Dem überlebenden Ehegatten und dem überlebenden Lebenspartner wird – neben dem Freibetrag nach § 16 Abs. 1 Nr. 1 ErbStG – ein besonderer Versorgungsfreibetrag i.H.v. 256.000 EUR gewährt. Ebenfalls Kinder und Stiefkinder (§ 15 Abs. 1 Nr. 2 ErbStG) erhalten – neben dem Freibetrag nach § 16 Abs. 1 Nr. 2 ErbStG einen besonderen Versorgungsfreibetrag, dessen Höhe vom Alter der Kinder abhängt.

Hinweis:

Aus der Regelung des § 17 ErbStG folgt, dass der besondere Versorgungsfreibetrag nur unbeschränkt und nicht beschränkt Steuerpflichtigen zu gewähren ist.

Der besondere Versorgungsfreibetrag für den überlebenden Ehegatten oder Lebenspartner und für Kinder sowie Stiefkinder ist um den Kapitalwert der nicht der Erbschaftsteuer unterliegenden Versorgungsbezüge zu kürzen. Dazu zählen insbesondere (R E 17 Abs. 1 ErbStR 2011):

  • Versorgungsbezüge der Hinterbliebenen von Beamten auf Grund der Beamtengesetze des Bundes und der Länder,

  • Versorgungsbezüge der Hinterbliebenen von Angestellten und Arbeitern aus der gesetzlichen Rentenversicherung

  • Versorgungsbezüge der Hinterbliebenen von Angehörigen der freien Berufe aus einer berufsständischen Pflichtversicherung

  • Versorgungsbezüge der Hinterbliebenen von Abgeordneten auf Grund der Diätengesetze des Bundes und der Länder

  • Hinterbliebenenbezüge, die auf Tarifvertrag, Betriebsordnung, Betriebsvereinbarung, betrieblicher Übung oder dem Gleichbehandlungsgrundsatz beruhen

  • (angemessene) Hinterbliebenenbezüge auf Grund eines zwischen dem Erblasser und seinem Arbeitgeber geschlossenen Einzelvertrags

5. Steuersätze, § 19 ErbStG

Die Erbschaftsteuer und Schenkungsteuer wird (für die Steuer, die nach dem 31.12.2009 entsteht) .nach folgenden Prozentsätzen erhoben (§ 19 Abs. 1 ErbStG):

Wert des steuerpflichtigen Erwerbs (§ 10 ErbStG) bis einschließlich … EUR I II III
75.000 7 15 30
300.000 11 20 30
600.000 15 25 30
6.000.000 19 30 30
13.000.000 23 35 50
26.000.000 27 40 50
über 26.000.000 30 43 50

5.1 Progressionsvorbehalt

Nach dem sog Progressionsvorbehalt des § 19 Abs. 2 ErbStG wird, wenn im Fall des § 2 Abs. 1 Nr. 1 und Abs. 3 ErbStG ein Teil des Vermögens der inländischen Besteuerung auf Grund eines Abkommens zur Vermeidung der Doppelbesteuerung entzogen ist, die Steuer nach dem Steuersatz erhoben, der für den ganzen Erwerb gelten würde. Allerdings muss nach Ansicht der Finanzverwaltung (Hinweis E 19 ErbStH 2011) der Progressionsvorbehalt im Doppelbesteuerungsabkommen selbst vorgesehen sein.

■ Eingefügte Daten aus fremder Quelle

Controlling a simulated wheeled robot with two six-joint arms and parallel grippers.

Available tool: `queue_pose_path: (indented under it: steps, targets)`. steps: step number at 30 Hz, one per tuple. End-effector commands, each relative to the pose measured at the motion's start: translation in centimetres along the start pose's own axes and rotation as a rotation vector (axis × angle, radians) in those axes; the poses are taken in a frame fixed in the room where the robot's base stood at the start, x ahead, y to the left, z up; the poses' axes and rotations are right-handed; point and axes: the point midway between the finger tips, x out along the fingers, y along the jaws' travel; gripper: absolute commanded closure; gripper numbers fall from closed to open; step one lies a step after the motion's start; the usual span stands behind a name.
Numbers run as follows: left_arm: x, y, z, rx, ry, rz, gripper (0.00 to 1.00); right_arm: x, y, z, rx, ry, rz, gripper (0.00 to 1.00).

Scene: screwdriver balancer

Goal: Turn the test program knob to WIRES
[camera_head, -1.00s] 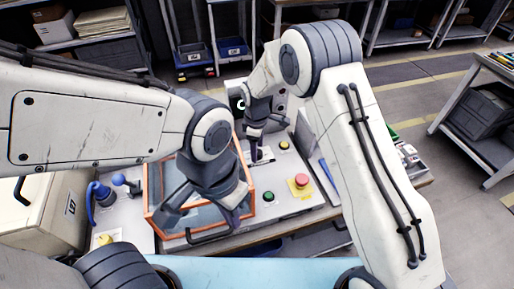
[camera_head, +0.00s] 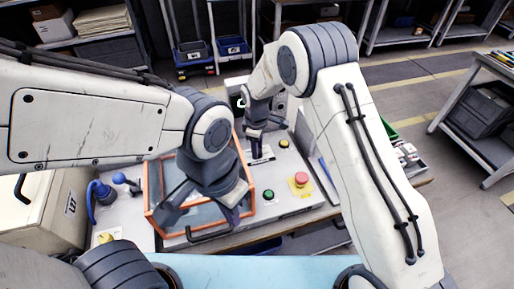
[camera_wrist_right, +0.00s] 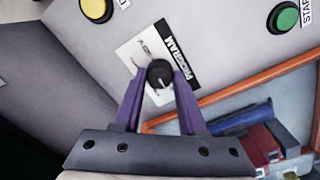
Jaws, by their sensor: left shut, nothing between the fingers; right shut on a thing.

5.2 Härteausgleich, § 19 Abs. 3 ErbStG

Nach § 19 Abs. 3 ErbStG wird der Unterschied zwischen der Steuer, die sich bei Anwendung von § 19 Abs. 1 ErbStG ergibt, und der Steuer, die sich berechnen würde, wenn der Erwerb die letztvorhergehende Wertgrenze nicht überstiegen hätte, nur insoweit erhoben, als er

  • bei einem Steuersatz bis zu 30 % aus der Hälfte

  • bei einem Steuersatz über 30 % aus drei Vierteln

des die Wertgrenze übersteigenden Betrages gedeckt werden kann.